* [Directive]:
Begin at the line below that contains "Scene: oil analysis". Repeat it and all remaining lines of the records exactly.

* [Data records]:
********************

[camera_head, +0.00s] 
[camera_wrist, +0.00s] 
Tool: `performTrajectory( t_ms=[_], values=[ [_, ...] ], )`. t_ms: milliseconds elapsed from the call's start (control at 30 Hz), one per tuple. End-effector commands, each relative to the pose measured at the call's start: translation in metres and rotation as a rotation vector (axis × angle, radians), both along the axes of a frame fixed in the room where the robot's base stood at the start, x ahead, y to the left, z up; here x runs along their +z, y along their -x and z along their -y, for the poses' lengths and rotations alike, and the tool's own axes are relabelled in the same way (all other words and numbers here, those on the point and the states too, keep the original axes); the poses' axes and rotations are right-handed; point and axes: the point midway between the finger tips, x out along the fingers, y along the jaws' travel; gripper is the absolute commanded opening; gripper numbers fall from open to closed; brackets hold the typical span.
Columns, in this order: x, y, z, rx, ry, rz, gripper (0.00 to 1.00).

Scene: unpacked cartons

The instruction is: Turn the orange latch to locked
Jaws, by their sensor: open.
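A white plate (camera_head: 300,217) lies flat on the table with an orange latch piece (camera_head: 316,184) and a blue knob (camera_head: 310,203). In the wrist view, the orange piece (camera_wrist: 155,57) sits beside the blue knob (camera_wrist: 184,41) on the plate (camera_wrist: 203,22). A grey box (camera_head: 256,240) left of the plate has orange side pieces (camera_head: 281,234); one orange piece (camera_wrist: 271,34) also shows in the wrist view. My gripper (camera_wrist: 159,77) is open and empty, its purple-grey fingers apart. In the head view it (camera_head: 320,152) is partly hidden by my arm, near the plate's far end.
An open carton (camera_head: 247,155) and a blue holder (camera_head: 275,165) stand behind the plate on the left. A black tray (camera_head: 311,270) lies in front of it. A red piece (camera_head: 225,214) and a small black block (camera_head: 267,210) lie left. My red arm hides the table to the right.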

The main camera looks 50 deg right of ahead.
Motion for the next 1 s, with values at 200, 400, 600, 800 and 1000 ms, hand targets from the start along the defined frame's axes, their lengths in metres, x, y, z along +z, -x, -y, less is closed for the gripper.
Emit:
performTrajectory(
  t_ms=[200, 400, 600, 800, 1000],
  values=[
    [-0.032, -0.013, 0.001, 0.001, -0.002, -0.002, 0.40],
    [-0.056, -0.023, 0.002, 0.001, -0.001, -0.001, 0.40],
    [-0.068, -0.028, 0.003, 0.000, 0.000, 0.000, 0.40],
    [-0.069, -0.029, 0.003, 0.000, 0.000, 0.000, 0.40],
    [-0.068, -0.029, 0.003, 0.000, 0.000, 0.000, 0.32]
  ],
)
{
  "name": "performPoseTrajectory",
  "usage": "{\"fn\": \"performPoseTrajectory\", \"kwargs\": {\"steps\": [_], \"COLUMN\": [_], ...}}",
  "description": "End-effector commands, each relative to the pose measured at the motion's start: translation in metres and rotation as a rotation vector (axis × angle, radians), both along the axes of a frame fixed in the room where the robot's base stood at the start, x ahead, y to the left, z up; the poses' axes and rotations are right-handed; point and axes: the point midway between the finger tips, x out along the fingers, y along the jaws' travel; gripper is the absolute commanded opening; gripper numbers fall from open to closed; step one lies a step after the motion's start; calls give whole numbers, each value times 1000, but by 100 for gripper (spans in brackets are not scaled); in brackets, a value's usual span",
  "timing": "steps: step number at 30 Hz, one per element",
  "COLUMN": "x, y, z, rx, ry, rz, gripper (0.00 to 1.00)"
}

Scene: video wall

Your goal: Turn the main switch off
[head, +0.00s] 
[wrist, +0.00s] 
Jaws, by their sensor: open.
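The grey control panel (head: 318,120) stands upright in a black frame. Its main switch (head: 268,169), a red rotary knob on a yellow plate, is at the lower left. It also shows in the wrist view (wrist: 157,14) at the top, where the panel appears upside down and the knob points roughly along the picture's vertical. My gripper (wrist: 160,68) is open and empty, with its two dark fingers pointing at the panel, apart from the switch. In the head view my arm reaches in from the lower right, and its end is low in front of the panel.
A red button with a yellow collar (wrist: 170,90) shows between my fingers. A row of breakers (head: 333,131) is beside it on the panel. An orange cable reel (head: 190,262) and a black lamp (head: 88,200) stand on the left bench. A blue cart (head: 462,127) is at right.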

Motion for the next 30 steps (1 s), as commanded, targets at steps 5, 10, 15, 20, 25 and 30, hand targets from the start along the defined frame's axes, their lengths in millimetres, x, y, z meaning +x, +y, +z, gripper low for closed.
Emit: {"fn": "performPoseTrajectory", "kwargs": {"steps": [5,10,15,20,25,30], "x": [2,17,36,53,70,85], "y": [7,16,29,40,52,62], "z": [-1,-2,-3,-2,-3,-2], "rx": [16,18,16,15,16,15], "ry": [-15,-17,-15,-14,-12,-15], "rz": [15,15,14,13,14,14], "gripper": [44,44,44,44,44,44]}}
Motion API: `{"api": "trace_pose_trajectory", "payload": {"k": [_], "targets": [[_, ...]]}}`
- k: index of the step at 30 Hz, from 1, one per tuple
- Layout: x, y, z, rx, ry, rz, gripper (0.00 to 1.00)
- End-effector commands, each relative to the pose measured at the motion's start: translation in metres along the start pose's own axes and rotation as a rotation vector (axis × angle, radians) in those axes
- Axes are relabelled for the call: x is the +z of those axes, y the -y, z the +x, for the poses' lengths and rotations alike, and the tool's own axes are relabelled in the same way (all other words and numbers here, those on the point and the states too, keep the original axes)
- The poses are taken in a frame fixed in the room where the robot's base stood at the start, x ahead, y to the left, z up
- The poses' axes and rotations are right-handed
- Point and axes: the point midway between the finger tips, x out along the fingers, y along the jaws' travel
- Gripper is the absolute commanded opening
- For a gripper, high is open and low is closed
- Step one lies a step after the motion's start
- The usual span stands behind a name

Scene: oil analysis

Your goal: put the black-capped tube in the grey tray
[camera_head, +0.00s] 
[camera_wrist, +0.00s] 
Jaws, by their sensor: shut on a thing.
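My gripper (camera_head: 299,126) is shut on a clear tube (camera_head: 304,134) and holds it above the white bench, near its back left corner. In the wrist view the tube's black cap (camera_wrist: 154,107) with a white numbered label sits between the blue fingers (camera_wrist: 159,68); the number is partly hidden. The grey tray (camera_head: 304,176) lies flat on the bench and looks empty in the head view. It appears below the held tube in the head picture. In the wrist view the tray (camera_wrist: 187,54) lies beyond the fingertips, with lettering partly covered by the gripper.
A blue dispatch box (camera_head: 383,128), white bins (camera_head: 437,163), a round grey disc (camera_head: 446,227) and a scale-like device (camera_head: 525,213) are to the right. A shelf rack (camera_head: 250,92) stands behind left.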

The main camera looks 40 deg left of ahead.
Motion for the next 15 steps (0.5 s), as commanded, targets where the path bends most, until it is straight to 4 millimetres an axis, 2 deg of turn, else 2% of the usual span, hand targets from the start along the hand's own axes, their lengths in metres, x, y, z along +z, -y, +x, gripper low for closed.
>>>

********************

* [Result of this exercise]:
Scene: oil analysis

Your goal: put the black-capped tube in the grey tray
[camera_head, +0.00s] 
[camera_wrist, +0.00s] 
Jaws, by their sensor: shut on a thing.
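My gripper (camera_head: 299,126) is shut on a clear tube (camera_head: 304,134) and holds it above the white bench, near its back left corner. In the wrist view the tube's black cap (camera_wrist: 154,107) with a white numbered label sits between the blue fingers (camera_wrist: 159,68); the number is partly hidden. The grey tray (camera_head: 304,176) lies flat on the bench and looks empty in the head view. It appears below the held tube in the head picture. In the wrist view the tray (camera_wrist: 187,54) lies beyond the fingertips, with lettering partly covered by the gripper.
A blue dispatch box (camera_head: 383,128), white bins (camera_head: 437,163), a round grey disc (camera_head: 446,227) and a scale-like device (camera_head: 525,213) are to the right. A shelf rack (camera_head: 250,92) stands behind left.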

The main camera looks 40 deg left of ahead.
Motion for the next 15 steps (0.5 s), as commanded, targets where the path bends most, until it is straight to 4 millimetres an axis, 2 deg of turn, else 2% of the usual span, hand targets from the start along the hand's own axes, their lengths in metres, x, y, z along +z, -y, +x, gripper low for closed.
>>>

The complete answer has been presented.